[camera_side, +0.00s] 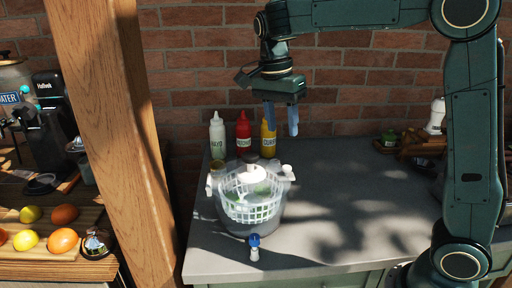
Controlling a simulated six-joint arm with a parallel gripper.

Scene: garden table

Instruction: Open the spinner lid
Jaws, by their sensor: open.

• Requirements
From the line containing "Controlling a simulated" to the last line of the material, please quote every line exactly and only those.

• Output
Controlling a simulated six-joint arm with a parallel gripper.

Scene: garden table

Instruction: Open the spinner lid
Jaws, by their sensor: open.

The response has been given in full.